> [Problem details]: Print each line from the start of the records below up through the line where "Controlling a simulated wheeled" is found, exactly as given.

> [Extracted material]:
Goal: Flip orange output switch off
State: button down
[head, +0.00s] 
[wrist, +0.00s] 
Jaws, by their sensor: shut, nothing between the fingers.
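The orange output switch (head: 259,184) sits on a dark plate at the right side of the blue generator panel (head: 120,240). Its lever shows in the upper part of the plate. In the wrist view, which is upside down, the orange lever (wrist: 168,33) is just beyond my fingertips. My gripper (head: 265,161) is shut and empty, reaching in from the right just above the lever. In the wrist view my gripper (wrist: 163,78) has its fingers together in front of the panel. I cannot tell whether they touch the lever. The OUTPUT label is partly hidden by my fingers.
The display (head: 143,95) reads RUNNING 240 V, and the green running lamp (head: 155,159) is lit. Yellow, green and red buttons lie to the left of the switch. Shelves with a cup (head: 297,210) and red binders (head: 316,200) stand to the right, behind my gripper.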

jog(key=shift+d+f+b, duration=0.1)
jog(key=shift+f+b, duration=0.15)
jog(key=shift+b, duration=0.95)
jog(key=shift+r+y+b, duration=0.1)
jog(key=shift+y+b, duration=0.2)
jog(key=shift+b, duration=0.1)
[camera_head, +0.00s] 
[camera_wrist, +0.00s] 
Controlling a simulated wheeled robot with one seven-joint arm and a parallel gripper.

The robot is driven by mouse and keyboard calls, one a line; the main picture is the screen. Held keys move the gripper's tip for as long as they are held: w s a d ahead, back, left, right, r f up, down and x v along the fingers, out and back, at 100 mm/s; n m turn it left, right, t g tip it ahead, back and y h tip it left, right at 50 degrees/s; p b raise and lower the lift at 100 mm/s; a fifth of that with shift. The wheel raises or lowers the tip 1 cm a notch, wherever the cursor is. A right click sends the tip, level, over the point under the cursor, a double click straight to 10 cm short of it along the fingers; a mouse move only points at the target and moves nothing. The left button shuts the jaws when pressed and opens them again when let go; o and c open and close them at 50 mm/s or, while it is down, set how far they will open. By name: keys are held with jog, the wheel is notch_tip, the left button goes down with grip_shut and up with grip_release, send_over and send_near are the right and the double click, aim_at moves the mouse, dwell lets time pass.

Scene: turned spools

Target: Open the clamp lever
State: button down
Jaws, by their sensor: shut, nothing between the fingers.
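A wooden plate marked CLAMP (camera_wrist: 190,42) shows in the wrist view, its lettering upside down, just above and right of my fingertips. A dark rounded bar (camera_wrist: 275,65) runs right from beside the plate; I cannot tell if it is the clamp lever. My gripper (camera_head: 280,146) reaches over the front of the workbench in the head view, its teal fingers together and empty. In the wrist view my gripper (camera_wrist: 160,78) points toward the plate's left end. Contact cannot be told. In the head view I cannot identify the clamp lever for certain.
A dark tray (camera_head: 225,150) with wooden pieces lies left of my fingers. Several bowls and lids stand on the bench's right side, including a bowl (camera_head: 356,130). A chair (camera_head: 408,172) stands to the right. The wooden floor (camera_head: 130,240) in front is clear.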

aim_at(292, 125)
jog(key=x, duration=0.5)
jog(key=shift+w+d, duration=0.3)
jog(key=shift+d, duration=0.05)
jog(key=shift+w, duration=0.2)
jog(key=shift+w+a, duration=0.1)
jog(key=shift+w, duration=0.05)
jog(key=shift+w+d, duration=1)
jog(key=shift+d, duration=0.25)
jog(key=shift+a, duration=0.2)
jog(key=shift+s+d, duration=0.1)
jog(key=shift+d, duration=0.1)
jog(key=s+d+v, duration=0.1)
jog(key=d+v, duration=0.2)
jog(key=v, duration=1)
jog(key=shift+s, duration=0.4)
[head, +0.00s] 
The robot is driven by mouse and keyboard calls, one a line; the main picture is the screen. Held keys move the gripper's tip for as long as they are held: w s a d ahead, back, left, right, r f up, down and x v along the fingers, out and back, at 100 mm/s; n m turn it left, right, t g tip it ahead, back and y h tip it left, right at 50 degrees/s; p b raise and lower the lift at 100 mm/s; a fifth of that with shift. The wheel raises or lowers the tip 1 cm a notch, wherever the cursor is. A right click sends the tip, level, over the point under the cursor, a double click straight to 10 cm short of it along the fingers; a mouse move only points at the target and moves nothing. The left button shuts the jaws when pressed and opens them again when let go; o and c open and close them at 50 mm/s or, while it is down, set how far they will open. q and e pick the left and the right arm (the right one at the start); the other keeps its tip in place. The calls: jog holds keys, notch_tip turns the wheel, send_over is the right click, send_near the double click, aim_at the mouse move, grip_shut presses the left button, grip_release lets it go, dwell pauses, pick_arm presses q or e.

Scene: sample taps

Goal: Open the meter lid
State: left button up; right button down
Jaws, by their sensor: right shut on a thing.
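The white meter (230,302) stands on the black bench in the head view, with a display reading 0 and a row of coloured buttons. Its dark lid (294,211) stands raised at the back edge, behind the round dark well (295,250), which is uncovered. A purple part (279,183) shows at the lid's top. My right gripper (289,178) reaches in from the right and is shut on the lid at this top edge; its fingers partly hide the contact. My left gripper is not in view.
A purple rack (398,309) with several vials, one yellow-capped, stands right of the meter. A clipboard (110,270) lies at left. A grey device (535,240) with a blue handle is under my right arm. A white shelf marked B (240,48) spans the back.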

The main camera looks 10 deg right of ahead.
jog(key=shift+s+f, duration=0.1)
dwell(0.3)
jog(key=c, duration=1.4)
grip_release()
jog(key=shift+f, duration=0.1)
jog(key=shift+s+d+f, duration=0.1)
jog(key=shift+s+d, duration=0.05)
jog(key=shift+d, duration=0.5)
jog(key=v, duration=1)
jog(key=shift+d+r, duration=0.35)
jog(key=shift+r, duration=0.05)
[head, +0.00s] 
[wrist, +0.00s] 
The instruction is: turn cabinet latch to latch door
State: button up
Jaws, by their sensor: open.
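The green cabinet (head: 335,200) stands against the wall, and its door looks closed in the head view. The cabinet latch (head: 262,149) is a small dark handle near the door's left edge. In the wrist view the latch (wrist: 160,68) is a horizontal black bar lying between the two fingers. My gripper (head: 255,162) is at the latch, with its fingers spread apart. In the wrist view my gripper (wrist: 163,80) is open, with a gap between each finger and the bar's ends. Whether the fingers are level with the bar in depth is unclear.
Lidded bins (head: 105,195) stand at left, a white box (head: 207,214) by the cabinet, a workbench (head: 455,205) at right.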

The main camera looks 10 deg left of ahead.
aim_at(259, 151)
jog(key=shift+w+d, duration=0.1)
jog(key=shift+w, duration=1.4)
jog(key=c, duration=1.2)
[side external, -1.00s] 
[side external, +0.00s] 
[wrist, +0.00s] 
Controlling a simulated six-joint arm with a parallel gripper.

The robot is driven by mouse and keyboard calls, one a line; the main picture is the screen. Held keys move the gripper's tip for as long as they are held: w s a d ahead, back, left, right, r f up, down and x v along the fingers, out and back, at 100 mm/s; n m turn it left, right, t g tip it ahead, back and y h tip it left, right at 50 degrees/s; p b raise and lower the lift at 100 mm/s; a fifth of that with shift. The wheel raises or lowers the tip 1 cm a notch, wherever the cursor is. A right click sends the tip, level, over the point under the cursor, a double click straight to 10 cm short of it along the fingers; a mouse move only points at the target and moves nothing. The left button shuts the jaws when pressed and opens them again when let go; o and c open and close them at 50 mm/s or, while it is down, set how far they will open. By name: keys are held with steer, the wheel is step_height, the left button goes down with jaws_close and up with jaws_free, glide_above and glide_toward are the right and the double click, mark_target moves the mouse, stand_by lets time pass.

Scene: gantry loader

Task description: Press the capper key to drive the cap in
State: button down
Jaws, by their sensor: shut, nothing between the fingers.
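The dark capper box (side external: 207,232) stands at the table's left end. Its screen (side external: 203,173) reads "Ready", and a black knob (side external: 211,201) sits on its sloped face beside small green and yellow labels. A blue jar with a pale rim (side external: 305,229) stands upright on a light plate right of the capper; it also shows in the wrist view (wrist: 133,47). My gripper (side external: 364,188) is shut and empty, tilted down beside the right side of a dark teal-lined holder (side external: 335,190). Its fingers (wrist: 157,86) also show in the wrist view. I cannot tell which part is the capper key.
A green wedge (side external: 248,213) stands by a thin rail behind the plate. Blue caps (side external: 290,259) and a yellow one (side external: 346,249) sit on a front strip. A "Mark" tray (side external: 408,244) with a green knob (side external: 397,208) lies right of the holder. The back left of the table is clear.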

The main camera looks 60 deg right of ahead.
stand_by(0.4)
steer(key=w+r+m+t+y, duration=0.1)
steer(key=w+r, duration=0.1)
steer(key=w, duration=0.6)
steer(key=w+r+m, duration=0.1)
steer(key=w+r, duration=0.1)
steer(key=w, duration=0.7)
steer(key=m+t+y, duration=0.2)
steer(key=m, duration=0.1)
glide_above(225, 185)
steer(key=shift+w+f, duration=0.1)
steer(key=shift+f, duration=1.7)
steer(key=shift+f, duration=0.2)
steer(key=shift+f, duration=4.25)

> [Answer for the task]:
Goal: Flip orange output switch off
State: button down
[head, +0.00s] 
[wrist, +0.00s] 
Jaws, by their sensor: shut, nothing between the fingers.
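The orange output switch (head: 259,184) sits on a dark plate at the right side of the blue generator panel (head: 120,240). Its lever shows in the upper part of the plate. In the wrist view, which is upside down, the orange lever (wrist: 168,33) is just beyond my fingertips. My gripper (head: 265,161) is shut and empty, reaching in from the right just above the lever. In the wrist view my gripper (wrist: 163,78) has its fingers together in front of the panel. I cannot tell whether they touch the lever. The OUTPUT label is partly hidden by my fingers.
The display (head: 143,95) reads RUNNING 240 V, and the green running lamp (head: 155,159) is lit. Yellow, green and red buttons lie to the left of the switch. Shelves with a cup (head: 297,210) and red binders (head: 316,200) stand to the right, behind my gripper.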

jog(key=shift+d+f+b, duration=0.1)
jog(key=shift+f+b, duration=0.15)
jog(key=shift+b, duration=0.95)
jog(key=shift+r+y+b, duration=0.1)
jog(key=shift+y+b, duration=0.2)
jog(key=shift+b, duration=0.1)
[camera_head, +0.00s] 
[camera_wrist, +0.00s] 
Controlling a simulated wheeled robot with one seven-joint arm and a parallel gripper.

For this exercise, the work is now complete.